From when do the strong customer authentication requirements apply?

Generally the new rules on strong customer authentication entered into force on 14.09.20219, apart from for one exception: the European Banking Authority (EBA) gave national competent authorities the option to extend the deadline for implementation in the e-commerce area until 31.12.2020 to allow affected service providers, including payment service providers as well as retailers, to have extra time for making the necessary technical adjustments. In order to support the frictionless functioning of payments, the FMA made use of this supervisory forbearance. The rules on strong customer authentication have also been in force since 01.01.2021 in the e-commerce field, although the period up to 15.03.2021 was considered as an extended test phase. By the end of this test phase, strong customer authentication was expected to take place for all areas, in the case that no legal exception were to apply.

What has changed for consumers as a result of the introduction of strong customer authentication?

Authorised account users are required to identify themselves on the basis of two factors when accessing their account, when initiating payments or in the case of other activities via remote access, for which there is an inherent risk of payment fraud or other potential abuse.
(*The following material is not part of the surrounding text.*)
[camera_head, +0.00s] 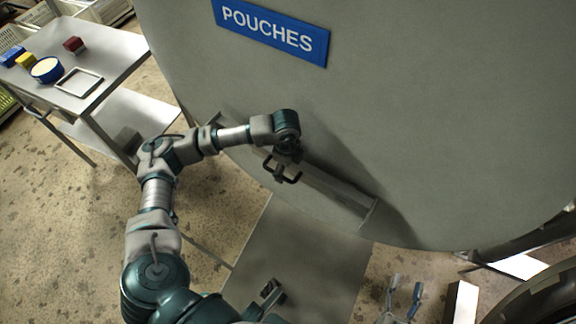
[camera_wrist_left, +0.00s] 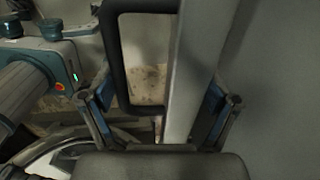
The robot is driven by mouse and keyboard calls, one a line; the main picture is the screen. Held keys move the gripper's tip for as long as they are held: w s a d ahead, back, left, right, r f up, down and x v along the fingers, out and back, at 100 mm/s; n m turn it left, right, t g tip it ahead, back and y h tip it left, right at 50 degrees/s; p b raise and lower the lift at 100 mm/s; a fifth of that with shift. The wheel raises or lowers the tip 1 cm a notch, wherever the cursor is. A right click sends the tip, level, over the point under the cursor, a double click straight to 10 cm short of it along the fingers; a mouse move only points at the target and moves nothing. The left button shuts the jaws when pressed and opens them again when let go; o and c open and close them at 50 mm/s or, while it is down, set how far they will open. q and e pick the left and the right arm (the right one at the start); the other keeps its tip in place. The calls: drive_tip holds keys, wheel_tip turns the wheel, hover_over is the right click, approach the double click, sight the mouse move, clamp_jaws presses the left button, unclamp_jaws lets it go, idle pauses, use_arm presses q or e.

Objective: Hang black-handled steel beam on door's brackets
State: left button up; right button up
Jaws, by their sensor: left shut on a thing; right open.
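The steel beam (camera_head: 335,190) lies slantwise along the lower part of the big grey door (camera_head: 430,120) in the head view, close to its face. Its black handle (camera_head: 282,172) sticks out towards me. My left gripper (camera_head: 287,158) is shut on the beam at the handle. In the left wrist view the fingers stand either side of the beam (camera_wrist_left: 192,70) and handle (camera_wrist_left: 112,50). The door's brackets cannot be made out clearly; whether the beam rests on them cannot be told. My right gripper (camera_head: 404,288) is open and empty, low and right of the beam.
A metal table (camera_head: 110,55) at upper left carries a blue-rimmed round container (camera_head: 47,69), an empty frame (camera_head: 79,82) and small coloured blocks. A blue POUCHES sign (camera_head: 270,30) is on the door. A bare metal surface (camera_head: 300,250) lies below the beam.

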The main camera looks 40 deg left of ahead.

For example, this can mean:

  • Accessing an online account using a password and a fingerprint, thereby fulfilling the factors of knowledge (the password) and inherence (the fingerprint).
  • A card payment in the area of e-commerce (online shopping) may for example be executed using a password and code received on a mobile phone, thereby fulfilling the factors of knowledge (the password) and possession (the mobile phone).
  • A card payment made in a physical shop may for example be executed by means of a card and a PIN code, with the factors of possession (the card) and knowledge (the PIN code) being fulfilled. An exception exists for contactless payments made at the point of sale for low value payments of up to 30 Euro.
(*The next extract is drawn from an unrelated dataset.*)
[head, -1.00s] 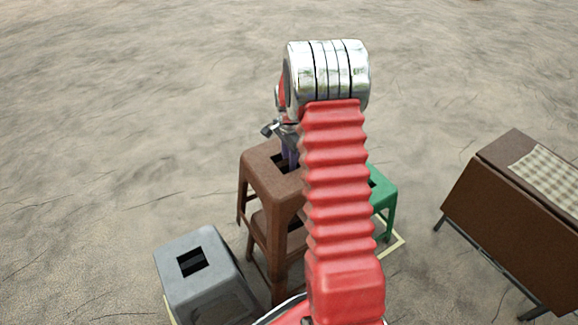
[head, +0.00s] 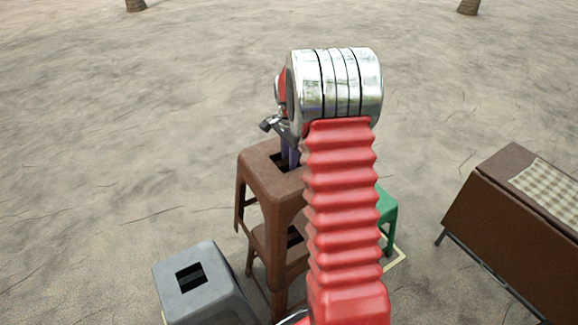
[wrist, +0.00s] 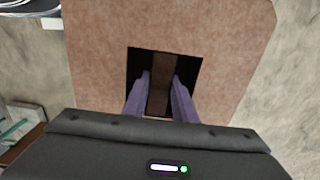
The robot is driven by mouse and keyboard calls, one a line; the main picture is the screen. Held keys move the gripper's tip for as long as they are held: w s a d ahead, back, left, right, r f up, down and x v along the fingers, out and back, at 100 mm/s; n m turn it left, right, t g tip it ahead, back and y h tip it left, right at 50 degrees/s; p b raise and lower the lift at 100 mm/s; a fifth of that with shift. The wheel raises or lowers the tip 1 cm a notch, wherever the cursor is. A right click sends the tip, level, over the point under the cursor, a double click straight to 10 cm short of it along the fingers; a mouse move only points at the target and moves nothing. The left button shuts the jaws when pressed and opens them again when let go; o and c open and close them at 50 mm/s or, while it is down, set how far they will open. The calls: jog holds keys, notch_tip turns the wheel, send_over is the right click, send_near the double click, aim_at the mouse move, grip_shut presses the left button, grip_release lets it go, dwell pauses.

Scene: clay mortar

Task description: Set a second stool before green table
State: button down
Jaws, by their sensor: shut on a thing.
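A brown stool (head: 263,172) hangs upright from my gripper (head: 289,155) in the head view. In the wrist view, my gripper's purple fingers (wrist: 160,92) go into the square hole of its seat (wrist: 100,55) and close around the bar across the hole. A second brown stool (head: 262,240) shows beneath it, partly hidden; whether the two touch is unclear. A grey stool (head: 200,287) stands at lower left. A green stool (head: 387,212) is partly hidden behind my red arm. I cannot make out a green table in the head view.
A brown table (head: 480,205) with a checked cloth (head: 548,190) stands at the right. A pale line (head: 398,257) marks the ground near the green stool. Two trunks (head: 468,6) stand at the far top. The sandy ground at left and behind is open.

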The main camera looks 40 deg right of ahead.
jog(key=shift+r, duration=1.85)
What will change for retailers?

Retailers must make the necessary changes to the settlement of payments. This specifically means that the hardware and software used must guarantee that strong customer authentication is able to be performed.

What will change for orders in other EU countries?

Payments for orders from retailers that use payment service providers outside of the European Economic Area (EEA) are known as “one leg out” transactions. In this instance the payment service provider is not subject to the second Payment Services Directive (PSD2), and therefore strong customer authentication is not mandatory in the case of card-based payments either at the point of sale (POS) or via e-commerce. In the case of credit transfers in countries that are not part of the EEA, then strong customer authentication is mandatory, as such transactions are initiated directly by the payer’s payment service provider.